Ou, já que se falou em relvados e porque tudo isto precisa de muita água, pode começar-se pelo cruzamento de Vale Figueira, junto a um canal a céu aberto (como são todos), que transporta água da Barragem de Santa Clara, com enormes perdas e gestão alegadamente «ineficiente» por parte da Associação de Beneficiários do Mira?
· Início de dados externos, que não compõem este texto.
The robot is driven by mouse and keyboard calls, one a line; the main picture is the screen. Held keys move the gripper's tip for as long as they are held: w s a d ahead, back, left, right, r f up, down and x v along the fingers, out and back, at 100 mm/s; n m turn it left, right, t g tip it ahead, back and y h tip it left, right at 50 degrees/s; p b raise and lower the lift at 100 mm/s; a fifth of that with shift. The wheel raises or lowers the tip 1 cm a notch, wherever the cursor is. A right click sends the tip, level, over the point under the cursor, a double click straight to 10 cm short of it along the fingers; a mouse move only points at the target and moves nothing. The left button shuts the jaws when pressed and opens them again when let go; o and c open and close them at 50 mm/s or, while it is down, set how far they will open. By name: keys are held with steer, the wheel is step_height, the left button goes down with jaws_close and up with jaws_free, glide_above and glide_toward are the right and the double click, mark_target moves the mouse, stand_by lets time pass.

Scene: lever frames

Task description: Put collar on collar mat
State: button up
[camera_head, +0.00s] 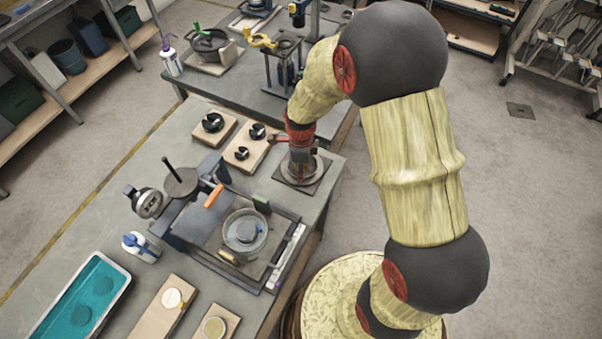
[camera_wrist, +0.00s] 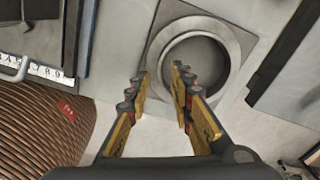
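A grey metal ring, which looks like the collar (camera_wrist: 158,58), sits on a flat grey square plate, which looks like the collar mat (camera_wrist: 171,10). In the head view the ring (camera_head: 316,177) and plate (camera_head: 312,192) lie at the right edge of the bench, partly hidden by my gripper (camera_head: 301,170). In the wrist view my gripper (camera_wrist: 160,77) is open, its yellow-padded fingers apart. The right fingertip overlaps the ring's opening and the left one is outside its left side. I cannot tell whether either touches the ring.
Wooden boards with black parts (camera_head: 241,153) lie left of the plate. A dark tray (camera_head: 210,235) with a round glass-like dish (camera_head: 245,231) is nearer. A teal tub (camera_head: 85,300) stands at lower left. Another bench with a stand (camera_head: 282,60) is behind.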

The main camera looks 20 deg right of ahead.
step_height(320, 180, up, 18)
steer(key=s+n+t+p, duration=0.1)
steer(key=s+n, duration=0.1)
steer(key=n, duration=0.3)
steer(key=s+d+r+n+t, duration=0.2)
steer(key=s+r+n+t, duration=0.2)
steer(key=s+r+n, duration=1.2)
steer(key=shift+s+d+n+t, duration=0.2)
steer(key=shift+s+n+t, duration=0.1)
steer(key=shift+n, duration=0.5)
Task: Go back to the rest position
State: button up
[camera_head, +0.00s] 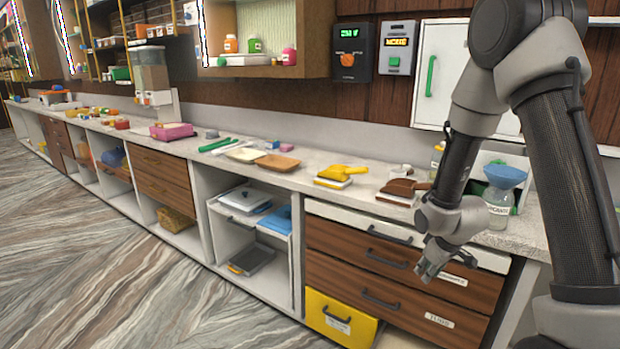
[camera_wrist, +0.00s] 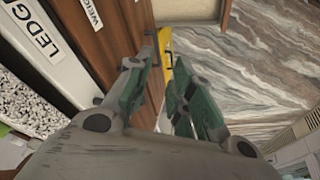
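My gripper (camera_head: 430,272) hangs in front of the drawer unit at the right, pointing down, apart from the drawer fronts as far as I can tell. In the wrist view my gripper (camera_wrist: 160,72) shows two fingers with green pads and a gap between them. Nothing shows between the pads. The brown drawer front (camera_head: 345,247) is behind and left of it. The wrist view shows the white drawer front (camera_wrist: 62,62) with a label reading "LEDGER", left of the fingers. My arm spans the right side of the head view.
The counter (camera_head: 225,175) carries a brown spatula-like tool (camera_head: 403,187), a yellow scoop (camera_head: 341,172), trays and a pink box (camera_head: 171,131). A jar with a blue funnel (camera_head: 504,178) stands near my arm. A yellow drawer (camera_head: 340,320) sits at the bottom. The floor (camera_head: 90,260) in front is clear.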

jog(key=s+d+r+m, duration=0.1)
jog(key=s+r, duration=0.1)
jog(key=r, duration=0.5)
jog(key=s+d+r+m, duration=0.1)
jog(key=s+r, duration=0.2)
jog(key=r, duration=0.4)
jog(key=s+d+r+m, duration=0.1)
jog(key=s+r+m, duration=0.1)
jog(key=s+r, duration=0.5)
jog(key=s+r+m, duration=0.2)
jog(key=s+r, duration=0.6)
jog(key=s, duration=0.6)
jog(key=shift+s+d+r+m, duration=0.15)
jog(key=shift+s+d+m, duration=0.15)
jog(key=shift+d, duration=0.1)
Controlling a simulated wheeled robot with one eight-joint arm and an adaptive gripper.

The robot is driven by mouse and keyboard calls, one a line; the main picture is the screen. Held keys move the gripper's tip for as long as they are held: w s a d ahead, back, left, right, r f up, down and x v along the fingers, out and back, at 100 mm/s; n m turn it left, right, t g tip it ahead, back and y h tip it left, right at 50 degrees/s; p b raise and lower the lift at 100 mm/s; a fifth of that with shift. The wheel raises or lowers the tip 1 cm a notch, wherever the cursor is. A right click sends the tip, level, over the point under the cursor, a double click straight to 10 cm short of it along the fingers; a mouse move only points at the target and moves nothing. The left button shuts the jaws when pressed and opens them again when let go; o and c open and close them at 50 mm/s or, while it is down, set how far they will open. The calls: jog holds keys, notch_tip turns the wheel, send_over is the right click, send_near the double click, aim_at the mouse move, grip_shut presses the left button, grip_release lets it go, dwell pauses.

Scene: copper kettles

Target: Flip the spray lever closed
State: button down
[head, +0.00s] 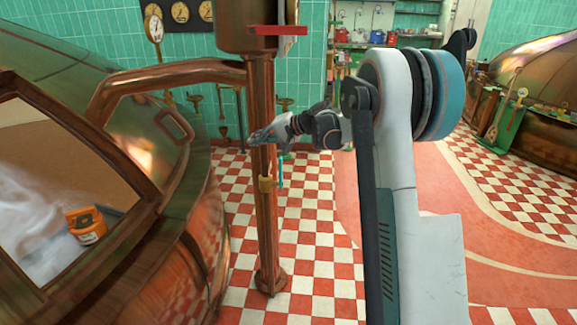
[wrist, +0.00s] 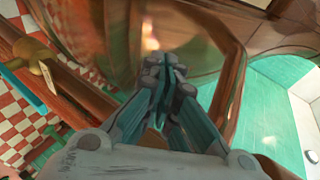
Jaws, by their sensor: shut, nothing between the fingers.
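A copper post (head: 262,225) stands beside the big kettle in the head view. A brass fitting (head: 265,184) with a thin blue-teal lever (head: 280,173) sits on it, the lever hanging roughly upright along its right side. In the wrist view the brass fitting (wrist: 32,52) is at upper left, with a blue bar (wrist: 12,78) beside it and a pale tag below. I cannot tell for sure that this is the spray lever. My gripper (head: 253,138) is shut and empty, across the post's outline above the fitting. Its closed fingertips also show in the wrist view (wrist: 168,66).
The copper kettle (head: 190,215) fills the left, with an open hatch holding an orange device (head: 86,226). A copper pipe (head: 170,75) joins it to the post. A box with a red bar (head: 278,30) tops the post. Checkered floor is clear right of the post.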

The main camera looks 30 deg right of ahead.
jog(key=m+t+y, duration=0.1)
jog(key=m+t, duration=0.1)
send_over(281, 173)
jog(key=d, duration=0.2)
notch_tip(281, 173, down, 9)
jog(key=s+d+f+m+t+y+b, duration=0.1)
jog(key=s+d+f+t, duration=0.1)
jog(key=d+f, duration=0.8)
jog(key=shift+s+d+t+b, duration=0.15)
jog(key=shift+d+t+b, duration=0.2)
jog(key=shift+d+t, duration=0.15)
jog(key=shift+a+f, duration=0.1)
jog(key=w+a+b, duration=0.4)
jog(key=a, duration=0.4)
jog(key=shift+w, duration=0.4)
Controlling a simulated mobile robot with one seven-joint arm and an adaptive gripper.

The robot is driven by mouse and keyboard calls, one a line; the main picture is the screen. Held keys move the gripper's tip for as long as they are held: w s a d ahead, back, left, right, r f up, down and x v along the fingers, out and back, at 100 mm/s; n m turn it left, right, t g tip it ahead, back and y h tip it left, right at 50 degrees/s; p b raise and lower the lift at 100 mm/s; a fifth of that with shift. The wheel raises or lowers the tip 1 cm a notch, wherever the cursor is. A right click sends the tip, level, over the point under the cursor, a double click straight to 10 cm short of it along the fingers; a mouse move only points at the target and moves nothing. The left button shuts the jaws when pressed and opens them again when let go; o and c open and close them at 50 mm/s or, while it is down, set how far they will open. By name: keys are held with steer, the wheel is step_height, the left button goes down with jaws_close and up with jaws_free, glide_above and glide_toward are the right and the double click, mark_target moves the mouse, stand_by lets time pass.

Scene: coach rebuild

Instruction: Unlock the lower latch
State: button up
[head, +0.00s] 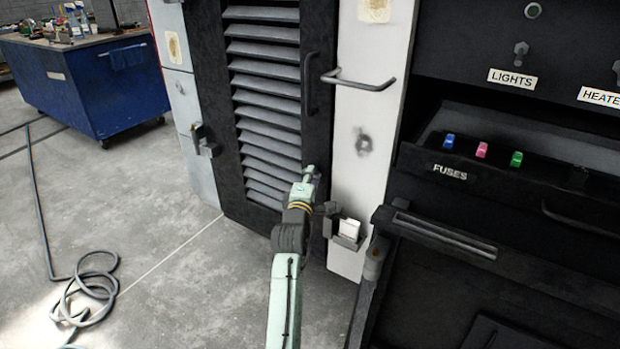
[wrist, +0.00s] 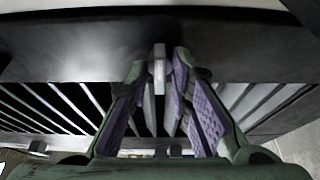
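A dark louvered door (head: 231,150) stands in the middle of the head view. My gripper (head: 311,175) is at the lower right edge of this door and covers what is behind it there. In the wrist view a small pale grey tab (wrist: 160,72), which looks like the lower latch, sticks out from the dark door frame. My gripper (wrist: 158,68) is open, with one purple-padded finger on each side of the tab.
A vertical door handle (head: 310,83) is above my gripper. A grey bar handle (head: 358,82) juts from the white panel. A small holder with a white card (head: 349,229) is just right of my gripper. A black fuse cabinet (head: 480,215) fills the right. Floor at left holds a coiled hose (head: 88,290).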

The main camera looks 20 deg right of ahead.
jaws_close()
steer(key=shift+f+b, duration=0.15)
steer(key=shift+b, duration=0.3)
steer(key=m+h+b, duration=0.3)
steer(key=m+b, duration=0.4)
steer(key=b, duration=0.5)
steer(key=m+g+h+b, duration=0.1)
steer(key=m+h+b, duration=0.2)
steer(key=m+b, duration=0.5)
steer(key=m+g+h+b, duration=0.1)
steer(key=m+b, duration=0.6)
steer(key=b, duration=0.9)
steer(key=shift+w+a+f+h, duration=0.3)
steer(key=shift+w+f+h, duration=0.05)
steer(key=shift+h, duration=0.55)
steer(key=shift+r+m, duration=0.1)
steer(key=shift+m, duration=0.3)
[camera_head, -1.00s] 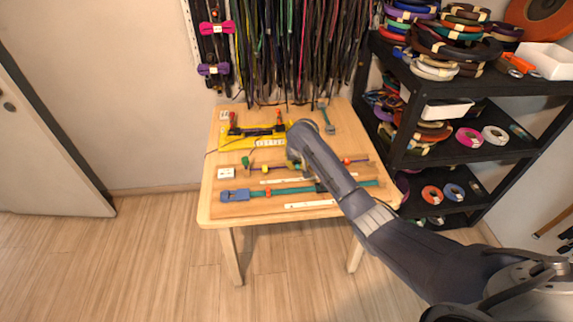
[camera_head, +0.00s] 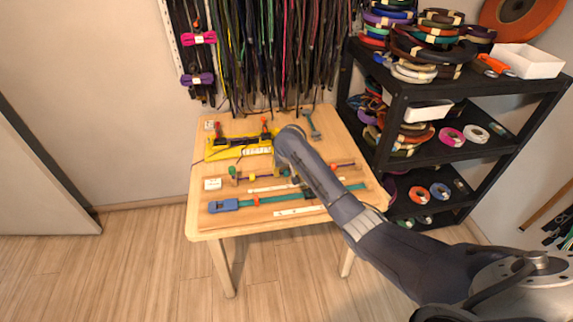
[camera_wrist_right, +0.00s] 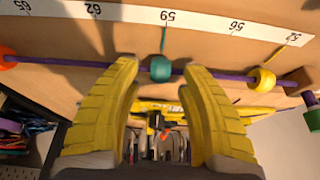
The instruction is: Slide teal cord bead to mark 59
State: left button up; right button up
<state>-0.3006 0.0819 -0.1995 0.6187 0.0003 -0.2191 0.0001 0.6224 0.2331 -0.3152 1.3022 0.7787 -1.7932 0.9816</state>
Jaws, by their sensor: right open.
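The teal bead (camera_wrist_right: 160,68) sits on the purple cord (camera_wrist_right: 108,68) in the right wrist view, in line with the teal line below the number 59 (camera_wrist_right: 163,15) on the white scale. My right gripper (camera_wrist_right: 160,78) is open, its two yellow fingers on either side of the bead, with gaps between them and it. A yellow bead (camera_wrist_right: 262,78) is to the right on this cord, near 52, and an orange bead (camera_wrist_right: 6,58) is at the far left. In the head view, my right forearm covers part of the purple cord. My left gripper is out of view.
The wooden table (camera_head: 205,222) holds a front teal cord (camera_head: 330,193) with an orange bead and a blue clamp (camera_head: 222,206). A yellow fixture (camera_head: 222,153) stands at the back. A black shelf (camera_head: 440,95) with coils stands right of the table.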

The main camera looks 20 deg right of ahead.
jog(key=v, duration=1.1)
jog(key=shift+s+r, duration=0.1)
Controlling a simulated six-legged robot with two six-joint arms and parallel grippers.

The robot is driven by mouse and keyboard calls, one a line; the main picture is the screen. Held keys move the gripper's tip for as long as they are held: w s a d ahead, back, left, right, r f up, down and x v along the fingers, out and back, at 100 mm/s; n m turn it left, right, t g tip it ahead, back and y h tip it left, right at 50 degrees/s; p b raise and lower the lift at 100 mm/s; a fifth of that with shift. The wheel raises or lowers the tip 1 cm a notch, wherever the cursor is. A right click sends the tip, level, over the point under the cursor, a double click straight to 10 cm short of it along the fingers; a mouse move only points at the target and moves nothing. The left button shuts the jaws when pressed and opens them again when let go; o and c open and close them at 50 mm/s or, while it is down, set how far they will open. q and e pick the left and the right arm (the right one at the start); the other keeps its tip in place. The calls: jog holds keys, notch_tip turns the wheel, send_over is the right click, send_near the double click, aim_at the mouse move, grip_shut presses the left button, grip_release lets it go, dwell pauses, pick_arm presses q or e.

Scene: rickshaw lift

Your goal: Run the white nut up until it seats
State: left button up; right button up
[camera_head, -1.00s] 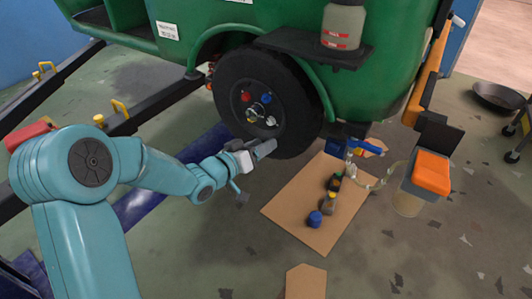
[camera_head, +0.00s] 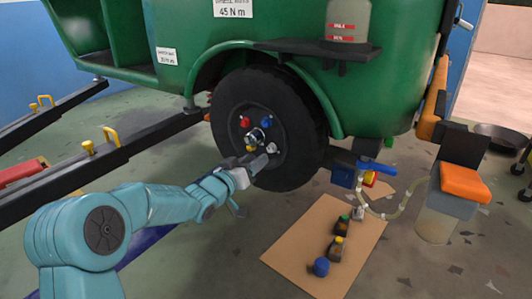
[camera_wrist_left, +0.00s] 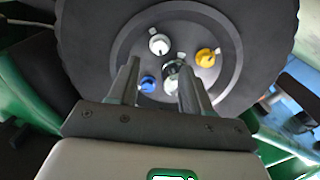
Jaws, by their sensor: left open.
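The white nut (camera_head: 272,148) is at the lower right of the wheel hub (camera_head: 256,135) in the head view. In the left wrist view the white nut (camera_wrist_left: 159,44) shows beyond my fingertips, roughly between them. A yellow nut (camera_wrist_left: 205,57) and a blue nut (camera_wrist_left: 148,83) are also on the hub; a red nut (camera_head: 245,122) shows in the head view. My left gripper (camera_wrist_left: 160,64) is open, its two fingers apart and pointing at the wheel face. In the head view the left gripper (camera_head: 260,162) is just below the white nut. My right gripper is out of view.
The black tyre (camera_head: 225,105) is on a green vehicle (camera_head: 300,25) with a shelf (camera_head: 300,47) above it. A cardboard sheet (camera_head: 300,250) with several small bottles lies on the floor at right. Dark lift arms (camera_head: 130,145) reach in from the left.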

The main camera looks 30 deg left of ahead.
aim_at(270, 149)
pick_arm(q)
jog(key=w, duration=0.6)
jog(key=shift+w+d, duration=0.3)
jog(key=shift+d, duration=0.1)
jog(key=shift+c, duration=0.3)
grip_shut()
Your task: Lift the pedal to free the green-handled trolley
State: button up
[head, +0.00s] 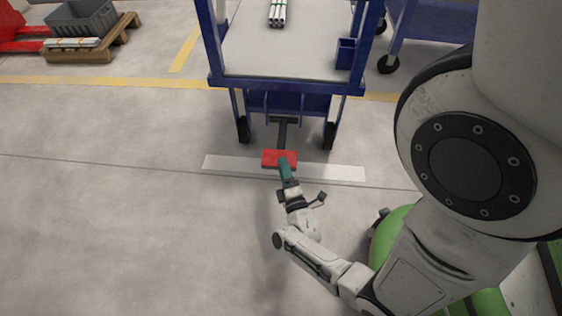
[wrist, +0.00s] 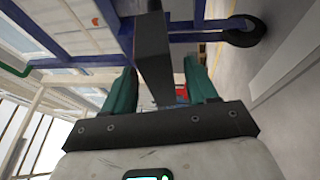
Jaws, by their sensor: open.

Ou, nesse mesmo cruzamento, assistir à saída das centenas de pessoas, na sua maioria imigrantes de países asiáticos, que trabalham nas estufas, e que se deslocam de volta a casa a pé, de bicicleta, em carro próprio, em carrinhas, em autocarros? E ver que muitos destes trabalhadores migrantes vivem em aldeias de contentores, longe da vista porque situadas dentro das propriedades agrícolas vedadas, que geram efluentes, precisam de infraestruturas e podem manter-se (para já) por dez anos, tornadas legais pela Resolução do Conselho de Ministros 179/2019 de 24 de Outubro.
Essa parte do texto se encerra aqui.